10 Interview Questions for Junior Databricks Data Engineer Roles ($80-100k)

The Fundamentals That Get You Hired

Feb 09, 2026

∙ Paid

Breaking into Databricks Data Engineering? Junior interviews test whether you understand the fundamentals - not obscure edge cases.

Companies hiring at $80-100k want to see: you understand core concepts, you can learn quickly, and you have the right mental models to grow.

What’s inside:

✅ All 10 questions with detailed answers
✅ Weak vs Strong answer comparison
✅ Key concepts to mention
✅ What interviewers are really testing

🎯 Question 1: What’s the difference between a transformation and an action in Spark?

⚠️ The Weak Answer (Pass, but not impressive)

“Transformations change data, actions return results.”

Why this is weak: Technically correct but doesn’t show understanding of WHY this matters.

✅ The Strong Answer (Stands Out)

“Transformations are lazy - they build up a logical plan but don’t execute until an action triggers them. Examples: filter(), select(), groupBy(). Actions trigger actual computation and return results to the driver or write to storage. Examples: count(), collect(), show(), write(). This matters because Spark can optimize the entire chain of transformations before executing. If I call df.filter().select().filter(), Spark combines these into one optimized pass through the data.”

Key concepts to mention:

Lazy evaluation and query optimization
Transformations: filter, select, groupBy, join
Actions: count, collect, show, write
DAG (Directed Acyclic Graph) execution
Why lazy evaluation enables optimization

💡 What Interviewers Are Testing

Do you understand Spark’s execution model, or just memorize syntax? Shows you know WHY Spark works this way.

🎯 Question 2: Why would you use Delta Lake instead of regular Parquet files?

⚠️ The Weak Answer (Pass, but not impressive)

“Delta Lake is better and has more features than Parquet.”

Why this is weak: Vague - doesn’t explain specific benefits.

✅ The Strong Answer (Stands Out)

“Delta Lake adds ACID transactions on top of Parquet files. Three key benefits: 1) Reliability - if a write fails halfway, the table stays consistent (no partial writes), 2) Time travel - I can query previous versions of data or rollback mistakes, 3) MERGE support - I can do upserts which plain Parquet can’t do.
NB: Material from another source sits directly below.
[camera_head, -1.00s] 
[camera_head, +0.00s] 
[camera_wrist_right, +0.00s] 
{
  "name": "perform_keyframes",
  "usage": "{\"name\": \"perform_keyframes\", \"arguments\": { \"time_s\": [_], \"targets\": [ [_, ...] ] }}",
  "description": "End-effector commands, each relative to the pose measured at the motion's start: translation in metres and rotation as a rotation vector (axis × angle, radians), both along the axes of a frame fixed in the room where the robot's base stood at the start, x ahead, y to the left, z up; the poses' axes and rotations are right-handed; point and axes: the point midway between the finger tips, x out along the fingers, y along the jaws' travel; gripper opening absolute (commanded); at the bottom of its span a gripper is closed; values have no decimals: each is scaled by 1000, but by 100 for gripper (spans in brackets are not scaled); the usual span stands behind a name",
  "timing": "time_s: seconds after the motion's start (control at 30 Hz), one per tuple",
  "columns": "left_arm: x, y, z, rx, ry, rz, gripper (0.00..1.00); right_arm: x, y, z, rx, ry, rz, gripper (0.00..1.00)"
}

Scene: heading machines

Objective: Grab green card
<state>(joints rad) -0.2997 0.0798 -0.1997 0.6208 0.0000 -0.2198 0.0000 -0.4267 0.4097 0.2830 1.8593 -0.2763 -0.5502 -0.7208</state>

Delta is still Parquet underneath, but the transaction log (_delta_log) tracks what files are valid, enabling these features.”

Key concepts to mention:

ACID transactions (Atomicity, Consistency, Isolation, Durability)
Transaction log in _delta_log folder
Time travel via VERSION AS OF
MERGE for upserts (update + insert)
Schema enforcement and evolution

💡 What Interviewers Are Testing

Do you understand why Delta Lake exists, or just that it’s “the Databricks way”? Shows foundational knowledge.

🎯 Question 3: Explain the medallion architecture (Bronze, Silver, Gold). Why is it used?

⚠️ The Weak Answer (Pass, but not impressive)

“Bronze is raw data, Silver is cleaned, Gold is aggregated.”

Why this is weak: Correct but doesn’t explain the reasoning or benefits.

✅ The Strong Answer (Stands Out)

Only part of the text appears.